* [Written request]: Each line from the top of the listing through the one holding "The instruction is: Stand" should be restated word for word, with nothing added and no pictures.
========================================================================
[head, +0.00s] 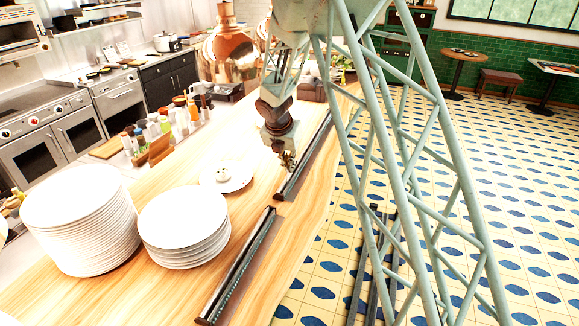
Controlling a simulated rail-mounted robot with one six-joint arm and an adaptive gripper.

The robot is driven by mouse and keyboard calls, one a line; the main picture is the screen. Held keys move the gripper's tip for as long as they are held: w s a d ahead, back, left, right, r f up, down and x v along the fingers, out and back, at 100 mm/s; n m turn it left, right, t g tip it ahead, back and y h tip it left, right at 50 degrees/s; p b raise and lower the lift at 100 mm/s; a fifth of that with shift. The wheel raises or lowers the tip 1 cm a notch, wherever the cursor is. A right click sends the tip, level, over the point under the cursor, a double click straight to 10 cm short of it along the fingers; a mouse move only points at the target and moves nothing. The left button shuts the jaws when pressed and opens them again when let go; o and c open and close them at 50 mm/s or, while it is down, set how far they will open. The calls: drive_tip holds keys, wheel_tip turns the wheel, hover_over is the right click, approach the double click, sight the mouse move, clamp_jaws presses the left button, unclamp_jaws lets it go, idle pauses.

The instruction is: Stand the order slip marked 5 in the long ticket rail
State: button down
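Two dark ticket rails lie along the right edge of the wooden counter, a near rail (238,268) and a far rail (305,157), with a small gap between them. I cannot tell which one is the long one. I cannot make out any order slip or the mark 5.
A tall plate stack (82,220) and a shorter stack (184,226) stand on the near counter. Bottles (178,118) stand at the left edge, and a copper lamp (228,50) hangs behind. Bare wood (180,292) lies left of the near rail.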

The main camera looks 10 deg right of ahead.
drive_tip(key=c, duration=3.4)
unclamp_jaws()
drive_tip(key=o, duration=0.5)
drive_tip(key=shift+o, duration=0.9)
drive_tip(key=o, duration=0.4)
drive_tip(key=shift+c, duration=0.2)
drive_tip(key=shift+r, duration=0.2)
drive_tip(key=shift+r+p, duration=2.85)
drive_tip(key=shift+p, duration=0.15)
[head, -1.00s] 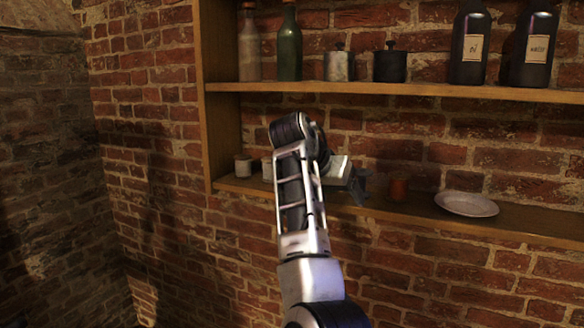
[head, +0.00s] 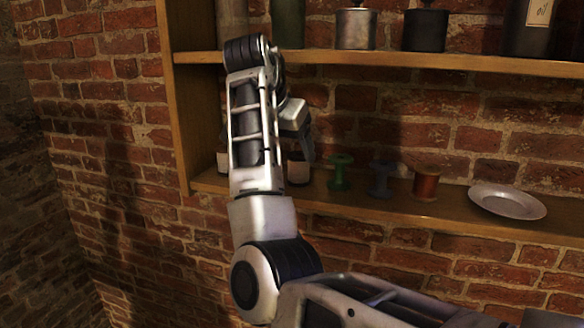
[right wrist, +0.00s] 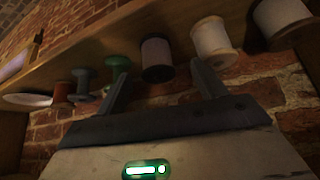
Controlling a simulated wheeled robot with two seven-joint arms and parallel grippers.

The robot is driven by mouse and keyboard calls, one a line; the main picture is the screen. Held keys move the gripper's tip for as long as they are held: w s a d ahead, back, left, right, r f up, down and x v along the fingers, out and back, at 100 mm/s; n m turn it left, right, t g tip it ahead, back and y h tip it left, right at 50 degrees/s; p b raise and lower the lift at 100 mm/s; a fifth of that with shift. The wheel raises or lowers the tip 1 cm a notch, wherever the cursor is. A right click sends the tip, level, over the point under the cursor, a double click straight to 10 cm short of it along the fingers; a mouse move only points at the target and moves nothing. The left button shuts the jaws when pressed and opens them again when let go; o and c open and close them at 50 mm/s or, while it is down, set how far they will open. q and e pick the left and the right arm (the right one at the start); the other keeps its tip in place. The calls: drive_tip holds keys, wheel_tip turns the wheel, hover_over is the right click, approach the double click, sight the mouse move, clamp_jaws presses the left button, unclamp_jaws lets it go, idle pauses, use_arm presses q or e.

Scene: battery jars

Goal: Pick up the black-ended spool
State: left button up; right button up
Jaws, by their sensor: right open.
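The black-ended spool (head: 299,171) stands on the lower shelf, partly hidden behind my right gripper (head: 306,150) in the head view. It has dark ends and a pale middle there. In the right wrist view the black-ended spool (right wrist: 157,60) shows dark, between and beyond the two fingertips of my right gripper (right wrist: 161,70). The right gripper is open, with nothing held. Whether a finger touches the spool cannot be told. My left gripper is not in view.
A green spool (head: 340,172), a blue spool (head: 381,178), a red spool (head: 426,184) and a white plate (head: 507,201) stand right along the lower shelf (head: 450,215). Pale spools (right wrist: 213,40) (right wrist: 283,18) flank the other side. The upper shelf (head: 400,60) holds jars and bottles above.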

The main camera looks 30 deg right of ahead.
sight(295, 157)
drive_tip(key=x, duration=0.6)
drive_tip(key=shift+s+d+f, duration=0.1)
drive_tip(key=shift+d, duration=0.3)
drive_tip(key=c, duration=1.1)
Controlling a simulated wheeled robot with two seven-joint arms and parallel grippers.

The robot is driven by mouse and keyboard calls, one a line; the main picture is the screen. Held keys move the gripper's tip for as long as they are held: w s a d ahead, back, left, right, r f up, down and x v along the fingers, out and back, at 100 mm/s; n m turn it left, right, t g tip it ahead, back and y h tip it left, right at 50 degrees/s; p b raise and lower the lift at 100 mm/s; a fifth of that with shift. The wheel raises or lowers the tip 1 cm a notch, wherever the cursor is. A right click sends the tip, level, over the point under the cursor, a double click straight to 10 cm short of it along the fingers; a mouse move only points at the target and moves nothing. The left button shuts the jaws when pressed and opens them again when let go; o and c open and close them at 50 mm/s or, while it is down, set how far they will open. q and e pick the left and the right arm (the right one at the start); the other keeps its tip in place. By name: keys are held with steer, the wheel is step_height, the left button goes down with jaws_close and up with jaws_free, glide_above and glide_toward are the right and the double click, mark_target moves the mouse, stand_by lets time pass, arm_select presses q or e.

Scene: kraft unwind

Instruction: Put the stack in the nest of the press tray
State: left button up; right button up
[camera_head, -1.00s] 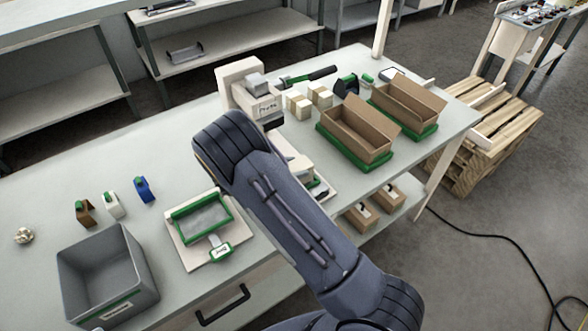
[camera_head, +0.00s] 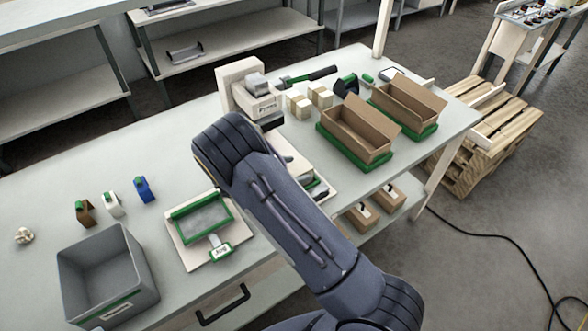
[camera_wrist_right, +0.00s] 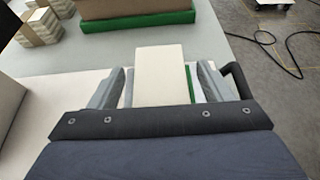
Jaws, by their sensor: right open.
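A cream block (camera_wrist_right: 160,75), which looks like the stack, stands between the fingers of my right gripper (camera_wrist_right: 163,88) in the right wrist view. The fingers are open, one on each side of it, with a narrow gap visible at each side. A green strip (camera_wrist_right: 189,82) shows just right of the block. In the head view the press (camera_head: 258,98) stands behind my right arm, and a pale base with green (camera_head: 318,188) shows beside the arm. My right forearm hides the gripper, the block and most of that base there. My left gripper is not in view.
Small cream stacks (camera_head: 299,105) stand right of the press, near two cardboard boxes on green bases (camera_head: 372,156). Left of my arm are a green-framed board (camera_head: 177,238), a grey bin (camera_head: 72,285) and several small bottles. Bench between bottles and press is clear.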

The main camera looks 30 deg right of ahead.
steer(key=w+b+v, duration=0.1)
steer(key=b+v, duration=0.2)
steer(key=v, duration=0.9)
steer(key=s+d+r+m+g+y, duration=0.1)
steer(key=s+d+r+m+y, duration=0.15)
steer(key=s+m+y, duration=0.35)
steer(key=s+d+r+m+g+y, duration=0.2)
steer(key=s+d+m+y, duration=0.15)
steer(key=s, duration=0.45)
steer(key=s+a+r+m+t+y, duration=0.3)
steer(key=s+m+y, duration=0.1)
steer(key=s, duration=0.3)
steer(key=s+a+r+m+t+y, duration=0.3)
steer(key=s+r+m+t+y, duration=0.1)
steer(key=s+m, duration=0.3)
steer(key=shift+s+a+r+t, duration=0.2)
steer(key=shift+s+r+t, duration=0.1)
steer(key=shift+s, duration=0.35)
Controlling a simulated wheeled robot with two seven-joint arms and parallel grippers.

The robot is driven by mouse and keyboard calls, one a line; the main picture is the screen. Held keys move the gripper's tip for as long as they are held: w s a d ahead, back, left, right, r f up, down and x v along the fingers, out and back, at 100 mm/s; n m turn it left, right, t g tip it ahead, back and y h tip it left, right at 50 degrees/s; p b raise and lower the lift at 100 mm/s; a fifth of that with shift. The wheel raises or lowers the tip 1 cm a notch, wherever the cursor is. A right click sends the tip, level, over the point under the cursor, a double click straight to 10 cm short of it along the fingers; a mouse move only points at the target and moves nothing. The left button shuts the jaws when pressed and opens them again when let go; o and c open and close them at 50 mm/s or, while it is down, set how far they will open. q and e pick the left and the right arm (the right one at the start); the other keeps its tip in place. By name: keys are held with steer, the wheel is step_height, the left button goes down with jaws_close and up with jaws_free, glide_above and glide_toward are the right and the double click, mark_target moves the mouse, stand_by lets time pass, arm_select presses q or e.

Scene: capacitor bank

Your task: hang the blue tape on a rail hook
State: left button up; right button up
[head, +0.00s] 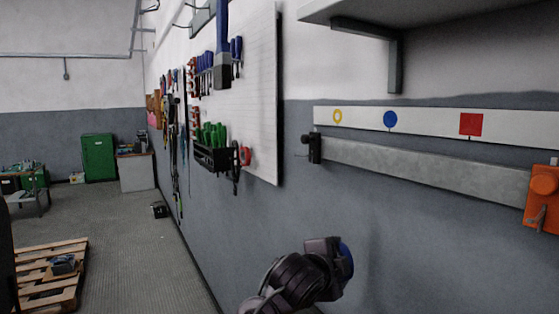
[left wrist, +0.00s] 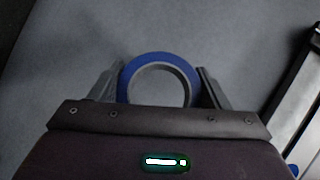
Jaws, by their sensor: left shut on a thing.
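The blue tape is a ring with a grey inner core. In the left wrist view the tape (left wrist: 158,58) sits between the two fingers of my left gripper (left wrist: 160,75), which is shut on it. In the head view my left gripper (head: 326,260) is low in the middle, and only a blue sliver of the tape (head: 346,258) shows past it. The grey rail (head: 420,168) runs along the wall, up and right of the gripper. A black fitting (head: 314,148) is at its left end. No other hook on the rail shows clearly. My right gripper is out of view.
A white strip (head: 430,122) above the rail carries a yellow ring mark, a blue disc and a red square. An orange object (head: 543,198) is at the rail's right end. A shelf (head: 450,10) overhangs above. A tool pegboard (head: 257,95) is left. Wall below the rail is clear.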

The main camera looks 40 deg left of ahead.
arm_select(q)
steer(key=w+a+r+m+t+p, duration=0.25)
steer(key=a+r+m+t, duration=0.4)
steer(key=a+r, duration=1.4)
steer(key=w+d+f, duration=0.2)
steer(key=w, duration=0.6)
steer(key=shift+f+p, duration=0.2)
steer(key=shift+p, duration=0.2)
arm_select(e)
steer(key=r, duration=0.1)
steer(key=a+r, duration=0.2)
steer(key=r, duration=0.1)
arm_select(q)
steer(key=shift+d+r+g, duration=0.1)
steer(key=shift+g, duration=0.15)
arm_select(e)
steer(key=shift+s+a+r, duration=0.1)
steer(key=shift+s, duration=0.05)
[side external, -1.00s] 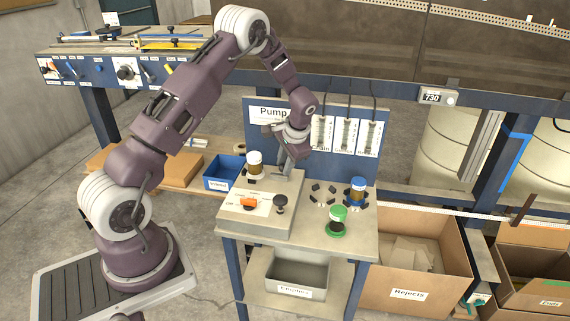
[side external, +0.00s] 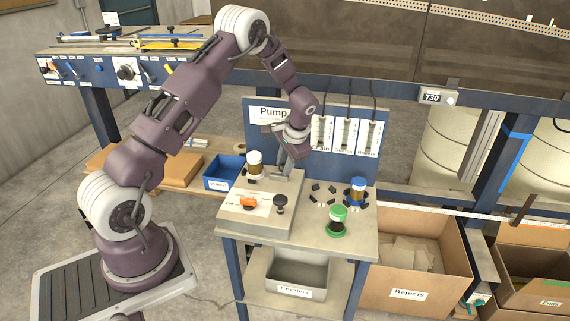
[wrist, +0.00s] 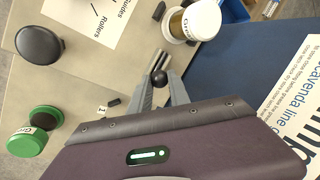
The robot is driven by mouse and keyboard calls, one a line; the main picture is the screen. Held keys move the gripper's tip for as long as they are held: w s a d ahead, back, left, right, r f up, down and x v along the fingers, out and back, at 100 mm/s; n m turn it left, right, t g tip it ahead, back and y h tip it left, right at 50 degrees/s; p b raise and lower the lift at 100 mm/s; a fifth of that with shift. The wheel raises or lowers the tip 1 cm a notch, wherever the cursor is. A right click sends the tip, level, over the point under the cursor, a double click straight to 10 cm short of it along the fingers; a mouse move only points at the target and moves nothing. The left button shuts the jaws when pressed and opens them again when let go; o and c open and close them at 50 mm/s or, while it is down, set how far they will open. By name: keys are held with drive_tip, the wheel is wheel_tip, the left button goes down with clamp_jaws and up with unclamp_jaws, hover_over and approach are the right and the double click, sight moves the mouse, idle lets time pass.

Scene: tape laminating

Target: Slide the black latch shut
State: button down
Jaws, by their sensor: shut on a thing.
========================================================================
* [Reply]:
[head, +0.00s] 
Controlling a simulated rail-mounted robot with one six-joint arm and an adaptive gripper.

The robot is driven by mouse and keyboard calls, one a line; the main picture is the screen. Held keys move the gripper's tip for as long as they are held: w s a d ahead, back, left, right, r f up, down and x v along the fingers, out and back, at 100 mm/s; n m turn it left, right, t g tip it ahead, back and y h tip it left, right at 50 degrees/s; p b raise and lower the lift at 100 mm/s; a fifth of that with shift. The wheel raises or lowers the tip 1 cm a notch, wherever the cursor is. A right click sends the tip, level, over the point under the cursor, a double click straight to 10 cm short of it along the fingers; a mouse move only points at the target and moves nothing. The left button shuts the jaws when pressed and opens them again when let go; o and c open and close them at 50 mm/s or, while it is down, set how far they will open. The calls: drive_tip holds keys, wheel_tip turns the wheel, hover_over is the right click, approach the double click, sight the mouse move, clamp_jaws presses the left button, unclamp_jaws lets it go, idle pauses.

The instruction is: Stand the order slip marked 5 in the long ticket rail

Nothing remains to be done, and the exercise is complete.